What if, had Jet went after bottom line instead of preserving market share in that turbulent economic period?
So many what ifs! As I said, in hindsight, pontification is easy. But this hold lessons for companies for the future. After all, business cycles repeat themselves.
Having said that, singling out Jet is also a tad unfair. Airline business globally is a tough business to wade through. One that requires continuous infusion of Capex and which sucks up huge Opex. Only airlines that have thrived are those protected by state monopolies or those who have got their positioning and cost efficiencies correct. In India, the woes of Airline industry have been compounded by high taxes, fluctuating fuel prices, high interest rates and crony capitalist policies. In the history of Airline Industry, Jet is only the latest to bite the dust.
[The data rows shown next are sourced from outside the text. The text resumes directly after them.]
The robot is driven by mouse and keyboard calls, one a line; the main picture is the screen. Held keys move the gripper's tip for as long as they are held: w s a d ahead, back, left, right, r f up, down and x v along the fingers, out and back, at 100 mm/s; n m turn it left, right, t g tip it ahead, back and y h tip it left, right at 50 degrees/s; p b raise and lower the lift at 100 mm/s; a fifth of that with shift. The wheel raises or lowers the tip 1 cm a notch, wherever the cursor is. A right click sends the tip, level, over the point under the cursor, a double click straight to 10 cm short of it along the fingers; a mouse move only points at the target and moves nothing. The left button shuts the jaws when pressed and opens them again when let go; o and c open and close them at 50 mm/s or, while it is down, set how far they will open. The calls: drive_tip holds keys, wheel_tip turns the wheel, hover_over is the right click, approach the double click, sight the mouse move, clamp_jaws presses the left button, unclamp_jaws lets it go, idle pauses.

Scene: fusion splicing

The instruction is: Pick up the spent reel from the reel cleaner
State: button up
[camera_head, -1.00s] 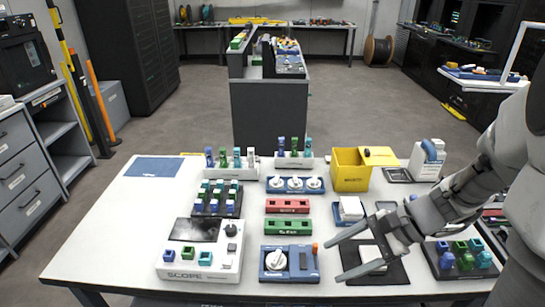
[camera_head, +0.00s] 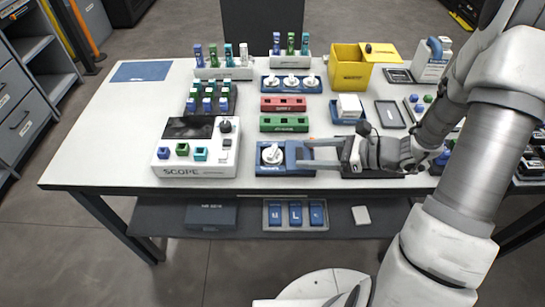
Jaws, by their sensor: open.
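The reel cleaner (camera_head: 287,168) is a flat blue device near the table's front edge. A white reel (camera_head: 273,155), which I take as the spent reel, sits at its left end with a knob on top. My gripper (camera_head: 304,154) is open and empty, reaching in from the right. Its two fingers point left, and their tips are over or beside the cleaner's right end, to the right of the reel. The fingers partly hide that end of the cleaner. I cannot tell how high they are above it.
A white scope (camera_head: 197,148) stands left of the cleaner. Green (camera_head: 284,123) and red (camera_head: 283,103) blocks lie behind it. A blue holder (camera_head: 291,87) with white reels stands further back. A yellow bin (camera_head: 350,72) is at the back right. The table's left front is clear.

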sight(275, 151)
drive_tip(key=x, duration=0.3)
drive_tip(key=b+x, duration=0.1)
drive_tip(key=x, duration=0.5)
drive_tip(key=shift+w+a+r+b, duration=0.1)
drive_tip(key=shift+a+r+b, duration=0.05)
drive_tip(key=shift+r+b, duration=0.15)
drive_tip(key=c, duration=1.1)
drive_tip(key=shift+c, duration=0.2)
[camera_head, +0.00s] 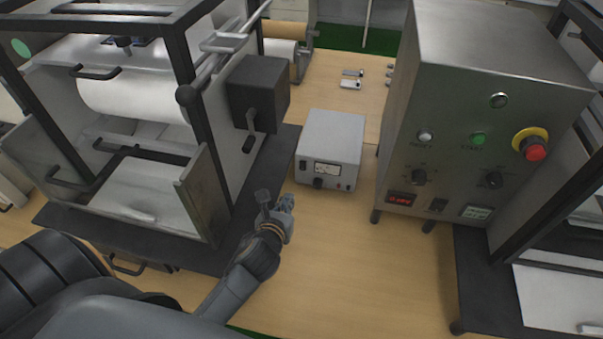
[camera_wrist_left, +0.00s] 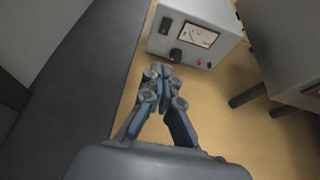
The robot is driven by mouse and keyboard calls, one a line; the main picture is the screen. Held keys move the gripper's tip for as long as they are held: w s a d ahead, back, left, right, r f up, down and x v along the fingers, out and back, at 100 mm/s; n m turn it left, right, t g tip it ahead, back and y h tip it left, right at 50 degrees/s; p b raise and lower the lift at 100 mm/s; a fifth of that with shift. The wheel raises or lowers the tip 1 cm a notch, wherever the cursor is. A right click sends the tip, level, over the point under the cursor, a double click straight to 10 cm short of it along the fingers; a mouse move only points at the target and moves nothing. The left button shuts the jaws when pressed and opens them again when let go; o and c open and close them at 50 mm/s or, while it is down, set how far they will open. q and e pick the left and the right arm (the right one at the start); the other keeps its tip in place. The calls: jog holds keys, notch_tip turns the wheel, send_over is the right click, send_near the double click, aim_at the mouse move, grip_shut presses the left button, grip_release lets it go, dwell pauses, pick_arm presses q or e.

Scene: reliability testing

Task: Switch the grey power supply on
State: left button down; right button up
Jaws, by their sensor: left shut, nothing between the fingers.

Before, we had East-West, Modiluft, Damania, Air Deccan, Sahara, Kingfisher, Alliance Air and myriad other smaller airlines which all exited the scene in one pretext or the other! And we all know how Air India has managed to pull through while being in ICU for so many years. And it is also clear that the other airlines are all clutching at straws and managing to stay afloat. That must really beg some critical policy related questions among the policy makers in India. While on the one hand trying to expand air travel to smaller towns in India, is the current Aviation policy regime really business friendly?
Seeing an Indian brand, which was once upon a time close to world-class fold up, is really unfortunate. Hope wisdom and luck prevails and we soon see Jet get its Jetwings of yore!